若い頃から自意識過剰であった蜷川幸雄は、自伝『演劇の力』で自己との絶えざる格闘を行った傷だらけの人生であった。。東京芸大の受験失敗で、生々しい感情を吐き出せるのは演劇だろうと劇団員になる。売れない俳優人生であったが、32歳頃から演出を手がける。50歳の頃に演出の仕事でようやく食べられるようになるのだが、50代は肉体の故障と精神の憂鬱から長いトンネルの時代だった。神経過敏にならなくても演出できるようになったのは60歳の頃。演劇世界での孤立感をバネに演出の仕事に没頭し、60代は仕事の場が広がった。2006年に55歳以上を集めた劇団高齢者劇団ゴールド・シアターもつくっていて、テレビで高齢者集団の演劇の稽古を指導する姿をみたが、迫力があった。「ゴールドシアターの劇団員を見ていると、「高齢者」とひとくくりにするのは本当に危険だとわかるよ。60歳より80歳がふけているかというとそうじゃない。個々でまったく違うからね」。
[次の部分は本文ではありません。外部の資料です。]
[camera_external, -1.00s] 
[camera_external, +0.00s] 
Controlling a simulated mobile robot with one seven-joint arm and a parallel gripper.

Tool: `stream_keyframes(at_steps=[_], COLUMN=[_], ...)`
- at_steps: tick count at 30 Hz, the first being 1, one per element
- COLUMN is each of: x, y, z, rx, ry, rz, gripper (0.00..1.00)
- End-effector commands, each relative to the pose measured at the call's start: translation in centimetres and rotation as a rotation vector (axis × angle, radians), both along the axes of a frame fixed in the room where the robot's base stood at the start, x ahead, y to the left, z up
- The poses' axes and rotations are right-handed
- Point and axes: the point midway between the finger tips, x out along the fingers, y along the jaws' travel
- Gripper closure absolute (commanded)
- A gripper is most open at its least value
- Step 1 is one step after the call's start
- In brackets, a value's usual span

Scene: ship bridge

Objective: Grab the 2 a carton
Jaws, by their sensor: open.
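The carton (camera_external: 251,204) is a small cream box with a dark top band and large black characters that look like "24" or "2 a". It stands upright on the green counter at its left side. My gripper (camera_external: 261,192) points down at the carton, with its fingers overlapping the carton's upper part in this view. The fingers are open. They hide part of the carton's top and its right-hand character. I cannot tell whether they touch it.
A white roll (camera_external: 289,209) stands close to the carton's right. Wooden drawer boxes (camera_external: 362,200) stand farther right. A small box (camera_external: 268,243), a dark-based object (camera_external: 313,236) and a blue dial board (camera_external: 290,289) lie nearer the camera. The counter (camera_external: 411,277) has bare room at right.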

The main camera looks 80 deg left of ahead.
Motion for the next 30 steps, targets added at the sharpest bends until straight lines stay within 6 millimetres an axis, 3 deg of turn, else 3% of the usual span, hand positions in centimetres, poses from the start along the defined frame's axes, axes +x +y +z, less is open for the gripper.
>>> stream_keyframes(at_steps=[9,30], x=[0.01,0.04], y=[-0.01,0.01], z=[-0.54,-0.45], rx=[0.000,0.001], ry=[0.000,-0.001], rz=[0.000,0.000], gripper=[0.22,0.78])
命を刻みながら書いているオリジナルの才能の劇作家が歳をとって小さな物語に収斂するのをみると裏切られた気持になり違和感を感じた蜷川は、70代にさしかかると「パンクじじいになる」と宣言し時代を疾走する。世界的にみても50歳を過ぎて優れた演出を続けた演出家はいないから、遅咲きの蜷川幸雄は特異な存在である。
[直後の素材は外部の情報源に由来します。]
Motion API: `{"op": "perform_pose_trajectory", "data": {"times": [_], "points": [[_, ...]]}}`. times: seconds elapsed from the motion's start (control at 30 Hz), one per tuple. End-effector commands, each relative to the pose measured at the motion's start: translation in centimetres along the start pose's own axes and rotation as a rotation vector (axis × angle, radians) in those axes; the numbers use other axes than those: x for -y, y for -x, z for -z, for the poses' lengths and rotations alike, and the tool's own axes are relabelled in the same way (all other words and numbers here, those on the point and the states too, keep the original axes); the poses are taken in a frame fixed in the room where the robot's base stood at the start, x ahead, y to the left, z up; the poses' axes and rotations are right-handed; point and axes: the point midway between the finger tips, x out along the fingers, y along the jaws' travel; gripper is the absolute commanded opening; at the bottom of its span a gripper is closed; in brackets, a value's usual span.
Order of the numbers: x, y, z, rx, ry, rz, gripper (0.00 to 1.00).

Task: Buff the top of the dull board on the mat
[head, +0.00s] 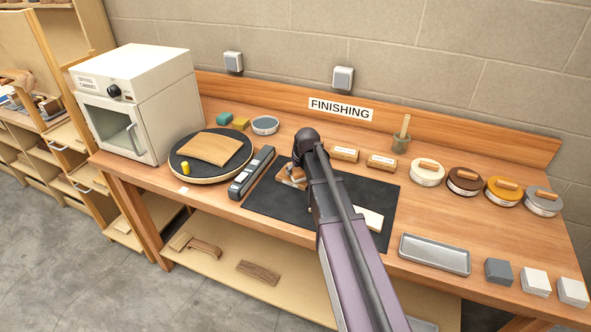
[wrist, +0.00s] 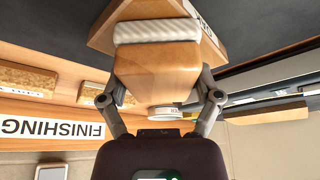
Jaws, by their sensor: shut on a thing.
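The black mat (head: 265,203) lies mid-bench. A brown wooden board (head: 287,183) is on its left part, partly hidden by my arm; its dullness cannot be judged. In the wrist view a wooden board (wrist: 104,32) lies just beyond the held pad. My gripper (wrist: 160,97) is shut on a wooden block (wrist: 157,72) with a white fluffy pad (wrist: 157,30) at its far end. In the head view my gripper (head: 306,150) is above the mat's left part, over the board. I cannot tell whether the pad touches it.
A pale flat piece (head: 368,217) lies on the mat's right side, partly behind my arm. A round turntable (head: 183,170) with a curved board (head: 212,148), a white cabinet (head: 150,100), several handled tins (head: 427,174), a metal tray (head: 435,255) and small blocks (head: 499,271) surround the mat.

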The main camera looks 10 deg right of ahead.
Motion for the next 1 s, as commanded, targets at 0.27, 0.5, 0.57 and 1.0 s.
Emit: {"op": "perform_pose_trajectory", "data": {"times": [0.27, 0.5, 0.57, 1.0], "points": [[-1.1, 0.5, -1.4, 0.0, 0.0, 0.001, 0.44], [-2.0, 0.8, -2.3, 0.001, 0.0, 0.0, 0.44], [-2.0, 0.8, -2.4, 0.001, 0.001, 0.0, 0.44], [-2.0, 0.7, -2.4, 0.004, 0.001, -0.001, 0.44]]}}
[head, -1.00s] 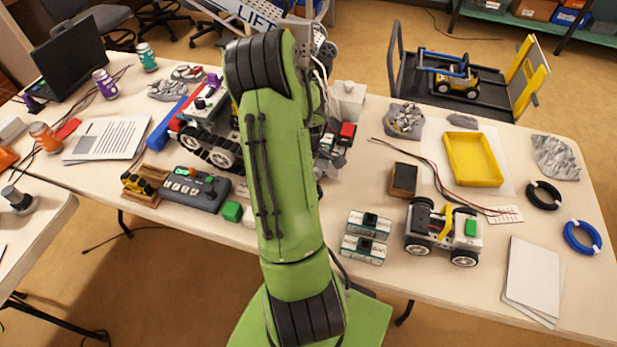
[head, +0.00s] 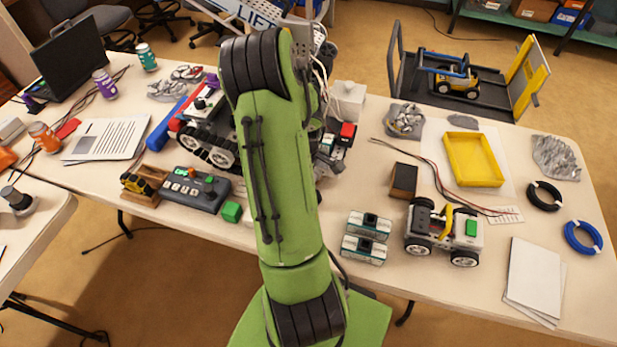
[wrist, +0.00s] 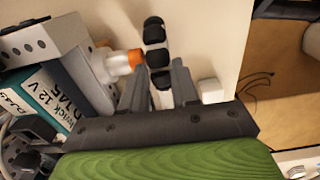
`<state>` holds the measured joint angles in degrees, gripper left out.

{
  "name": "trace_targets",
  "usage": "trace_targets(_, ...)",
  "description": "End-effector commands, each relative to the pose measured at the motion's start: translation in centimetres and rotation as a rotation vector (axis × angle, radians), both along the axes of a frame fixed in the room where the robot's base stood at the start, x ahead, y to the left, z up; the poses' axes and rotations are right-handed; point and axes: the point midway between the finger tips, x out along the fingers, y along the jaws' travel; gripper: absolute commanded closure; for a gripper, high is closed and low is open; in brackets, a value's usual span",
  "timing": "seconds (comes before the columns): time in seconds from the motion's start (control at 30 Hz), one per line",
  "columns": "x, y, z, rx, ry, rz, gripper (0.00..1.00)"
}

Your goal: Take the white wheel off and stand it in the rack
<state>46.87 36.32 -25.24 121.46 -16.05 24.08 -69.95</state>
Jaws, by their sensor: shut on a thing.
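In the wrist view, the fingers of my gripper (wrist: 160,88) are shut on a wheel (wrist: 154,38), seen edge-on, with black rollers and a little white between them. The wheel stands upright right beside an orange hub (wrist: 135,58) on a white cylinder of the grey robot (wrist: 70,62). I cannot tell whether the wheel still touches the hub. In the head view my arm hides the gripper and the wheel. A small wooden rack (head: 143,198) at the table's front left holds a yellow-and-black piece.
A teal battery (wrist: 38,95) sits in the robot's frame beside my gripper. A grey control box (head: 190,190) and a green block (head: 231,211) stand near the rack. A white wheeled vehicle (head: 440,232) and two small boxes (head: 366,237) stand at the front right.

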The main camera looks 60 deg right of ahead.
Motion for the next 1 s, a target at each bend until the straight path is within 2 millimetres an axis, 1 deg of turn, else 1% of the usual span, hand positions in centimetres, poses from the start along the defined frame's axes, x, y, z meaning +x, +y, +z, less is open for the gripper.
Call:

仏壇の中で行われる「NINAGAWAマクベス」は1987年にロンドンで上演し絶賛される。この作品は自分でも傑作だと思っている。巨大な仏壇の中で魔女が語り、マクベスが苦悩し、殺人を冒す。私はこの演劇を観たのだが、日本人と共有できる記憶の磁場として巨大な仏壇を配置するアイデアには驚いた。「記憶と、現在起きている出来事が、どれだけ観てる人の心の中に残っていくかの勝負だ」と蜷川が言うように、今でも映像として強い印象で残っている。
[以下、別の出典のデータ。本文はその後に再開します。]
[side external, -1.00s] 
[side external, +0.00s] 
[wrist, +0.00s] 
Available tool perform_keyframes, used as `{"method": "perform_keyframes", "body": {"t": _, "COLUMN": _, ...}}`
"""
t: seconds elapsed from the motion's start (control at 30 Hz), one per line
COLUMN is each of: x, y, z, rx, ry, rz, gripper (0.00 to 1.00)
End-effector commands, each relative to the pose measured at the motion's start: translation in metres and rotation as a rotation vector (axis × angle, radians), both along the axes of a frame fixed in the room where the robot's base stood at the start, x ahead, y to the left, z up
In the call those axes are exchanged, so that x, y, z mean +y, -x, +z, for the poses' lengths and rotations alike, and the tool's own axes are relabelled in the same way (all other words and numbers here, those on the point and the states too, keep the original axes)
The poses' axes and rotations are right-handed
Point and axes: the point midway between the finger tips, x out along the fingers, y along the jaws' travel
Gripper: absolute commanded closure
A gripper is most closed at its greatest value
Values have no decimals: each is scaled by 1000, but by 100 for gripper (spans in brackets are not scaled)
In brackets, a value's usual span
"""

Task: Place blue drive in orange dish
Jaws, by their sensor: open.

「若い人はデジタルの中にアナログの感覚を持ち込んで欲しい。身体的な触覚や生理感覚。表現や人との関係もきっと広げられるよ」

受賞歴は以下。菊田一夫演劇賞文化庁芸術祭演劇部門大賞、テアトロ演劇賞、芸術選奨文部大臣賞、読売演劇大賞(第20回に大賞と最優秀演出家賞)、松尾芸能賞毎日芸術賞朝日賞朝日舞台芸術賞(グランプリ、特別大賞)、紀伊國屋演劇賞個人賞など、多数の受賞がある。2001年に紫綬褒章、2004年秋に文化功労者、2010年秋に文化勲章(75歳)を受章。他に第53回菊池寛賞、埼玉県民栄誉章、川口市市民栄誉賞などを受賞。海外では、1992年に英国エジンバラ大学名誉博士号、2002年に英国名誉大英勲章第三位。2005年にWalpoleメダル、2010年に米国ケネディ・センター国際委員会芸術部門ゴールド・メダルを受章。

「昨日と今日のおまえは違うだろ。昨日からの1日で経験した何かを足さなければ、その演技は過去のもの。常に新しいものを提示する意識を持て!」「自己模倣するようになったらみっともない。人ってハードルを越えていくことで成長するものでしょ」「人と違うことをやることで、なんとか自分の存在証明をしたかったんでしょうね。人と違う、すごいものを作りたいっていう思いだけはありました」というように、蜷川の姿勢は生涯変わらない。それが魅力だ。

小さなつぶやきで成り立つ演劇は現在の社会の姿と同じだからインパクトはない。演劇の場所は大きな物語を語ろうとするところにあるのだ。こういう蜷川幸雄の時代に対する強烈なメッセージは、私には小さな物語ではなく大いなる物語を描こう、矮小な計画ではなく遠大な構想を持て、そして閉塞的な状況を突破せよ、と聞こえる。